Yann Tiersen – Kerber (cd, Everything’s Calm/ Mute)
Als de Franse componist en multi-instrumentalist Yann Tiersen van zich laat horen, is dat voor mij altijd iets om naar uit te kijken. Ik volg hem al sinds zijn debuut La Valse Des Monstres (1995) en keer op keer komt hij verrassend voor de dag. En of dat nu solo is of in samenwerking met gasten als Lisa Germano, Matt Elliott, Elizabeth Fraser, Françoiz Breut, Dominique A., Denez, leden van Calexico, Anna von Hausswolff en Ólavur Jákupsson, hij weet telkens het verschil te maken.

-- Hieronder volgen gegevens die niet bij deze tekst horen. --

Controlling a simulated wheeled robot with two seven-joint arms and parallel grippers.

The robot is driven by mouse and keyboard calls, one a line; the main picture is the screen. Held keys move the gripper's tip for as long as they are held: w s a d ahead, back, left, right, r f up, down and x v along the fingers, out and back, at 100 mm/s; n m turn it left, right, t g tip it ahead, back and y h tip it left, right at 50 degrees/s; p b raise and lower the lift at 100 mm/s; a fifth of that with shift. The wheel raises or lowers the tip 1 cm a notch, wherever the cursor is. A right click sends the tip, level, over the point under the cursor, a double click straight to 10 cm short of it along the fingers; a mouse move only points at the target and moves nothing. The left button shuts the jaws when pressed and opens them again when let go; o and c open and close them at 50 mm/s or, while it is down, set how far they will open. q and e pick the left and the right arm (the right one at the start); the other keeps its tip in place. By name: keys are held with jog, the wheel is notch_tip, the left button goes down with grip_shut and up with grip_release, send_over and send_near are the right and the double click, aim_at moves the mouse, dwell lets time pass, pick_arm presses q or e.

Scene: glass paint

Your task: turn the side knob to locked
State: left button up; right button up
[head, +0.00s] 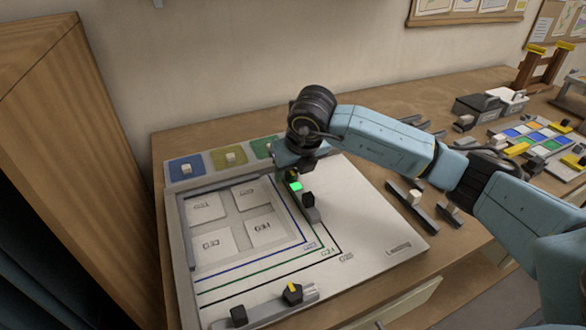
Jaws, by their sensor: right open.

Hij maakt tevens albums met Bästard en Shannon Wright en de groepen ESB en This Immortal Coil. Zijn muziek waaiert uiteen van minimal music en neoklassiek tot filmmuziek en alternatieve rock. Toch zal menigeen hem vooral kennen van de soundtracks van voor Le Fabuleux Destin d’Amelie Poulain (2001) en Goodbye Lenin! (2003), maar de beste man heeft echt veel meer te bieden dan dat alleen. Op de laatste paar studioalbums staat de pianomuziek weer meer centraal. Dat is ten dele ook het geval op zijn nieuwste album Kerber. Want naast de pianomuziek, die weliswaar de boventoon voert, werkt hij met programmeringen, samples en elektronica, aangevuld met synthesizer en extra programmeringen door Gareth Jones. Tiersen opent een nieuw hoofdstuk in zijn carrière, zij het met dezelfde signatuur. Grofweg komt hij uit tussen Jon Hopkins en Ludovico Einaudi, maar als je namen als Hania Rani, Hauschka, Dustin O’Halloran, Nils Frahm, Erik Satie en Ólafur Arnalds zou noemen, reken ik dat ook goed. Het zijn rustgevende en tot de verbeelding sprekende pareltjes geworden
Thalia Zedek Band – Perfect Vision (cd, Thrill Jockey/ Konkurrent)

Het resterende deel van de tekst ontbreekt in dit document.